C) Processing or Recycling Unit
This is where waste is converted into usable raw material. For example:
Plastic into granules
Paper into pulp
Metal into reusable scrap
This is what most people imagine when they think of recycling, but this is not where beginners should start.
Basic cost to start
Machines: ₹3 lakh to ₹25 lakh+
Factory setup: ₹2 lakh to ₹10 lakh
Electricity and utilities: high running cost
Labour: ₹20,000 to ₹1 lakh per month
This level requires ₹5 lakh to ₹50 lakh or more.
Simple Way to Decide
If you are new, start from scrap collection
If you understand supply, move to aggregation
If you have capital and experience, then think of processing
This is how most stable businesses in this space grow.
What Actually Matters in This Business
Most people focus on the wrong things and think about machines and licenses first. But the business actually depends on two things:
Supply: Can you get waste every day or every week?
Buyers: Can you sell it without delay?
If either of these is not stable, the business will struggle.
Licenses and Registrations
This is where many beginners get confused.
a) For scrap collection
Usually no major license is required to start small
You may need a basic local trade license depending on area
b) For aggregation
Trade license from local authority
GST registration if turnover increases
Basic compliance depending on scale
c) For processing units
Pollution Control Board approval
Factory license
GST registration
For certain waste types like e-waste or plastic, additional approvals
Do not delay starting because of licenses.
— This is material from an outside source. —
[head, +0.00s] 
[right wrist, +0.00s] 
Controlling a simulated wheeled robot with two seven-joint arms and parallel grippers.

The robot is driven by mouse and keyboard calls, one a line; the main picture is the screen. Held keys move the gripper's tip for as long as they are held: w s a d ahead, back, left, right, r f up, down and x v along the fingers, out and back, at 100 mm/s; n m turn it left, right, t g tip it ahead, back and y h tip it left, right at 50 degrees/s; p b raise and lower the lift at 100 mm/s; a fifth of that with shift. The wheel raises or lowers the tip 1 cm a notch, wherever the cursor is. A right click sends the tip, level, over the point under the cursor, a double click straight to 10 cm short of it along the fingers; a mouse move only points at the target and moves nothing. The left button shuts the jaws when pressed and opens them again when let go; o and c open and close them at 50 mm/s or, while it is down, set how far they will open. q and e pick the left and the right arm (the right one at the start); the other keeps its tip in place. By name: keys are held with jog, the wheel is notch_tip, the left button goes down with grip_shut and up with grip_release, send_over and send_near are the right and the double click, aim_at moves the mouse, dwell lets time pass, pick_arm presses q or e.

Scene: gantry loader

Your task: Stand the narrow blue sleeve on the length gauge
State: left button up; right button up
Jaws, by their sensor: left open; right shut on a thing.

Start small and formalise as you grow.
Government Support and Schemes
The government is actively pushing recycling and waste management. Some practical support areas include:
A) EPR (Extended Producer Responsibility)
Companies are required to ensure recycling of their waste. This creates demand for:
Collection partners
Aggregators
Recyclers
This is a long-term opportunity.
B) MSME benefits
If you register as an MSME, you can get:
Easier access to loans
Subsidies on machinery in some cases
Lower interest rates
C) Subsidy and loan schemes
Some schemes that may support recycling businesses:
Credit Guarantee Fund Trust for Micro and Small Enterprises (CGTMSE)
Prime Minister Employment Generation Programme (PMEGP)
State-level waste management incentives
Support depends on location and business type, so you need to check locally.
Common Mistakes
Starting with machines without understanding supply
Investing too much in the beginning
Not having confirmed buyers
Choosing complex areas like e-waste without experience
This is why many people leave this business early.
What Starting Actually Looks Like
A typical small operator:
Works within a small local area
Focuses on one type of material
Builds 10 to 20 supply contacts
Sells to 1 or 2 regular buyers
No big setup, Just consistent flow.
Is This Business Profitable?
Yes, but not instantly. Profit improves when:
Your volume increases
Your sorting improves
Your transport cost reduces
Your buyers become stable
This is a steady business, not a quick-profit model.
If you wish to go deeper about recycling business and understand:
Full business models
Detailed economics
Licensing structure
Scaling opportunities
You can read our detailed guide on recycling businesses where everything is explained in depth.
Final Thought
Recycling in India is a real opportunity but it works only when you start at the right level. Do not try to start big, start where the system actually begins. Build slowly, that is how this business grows.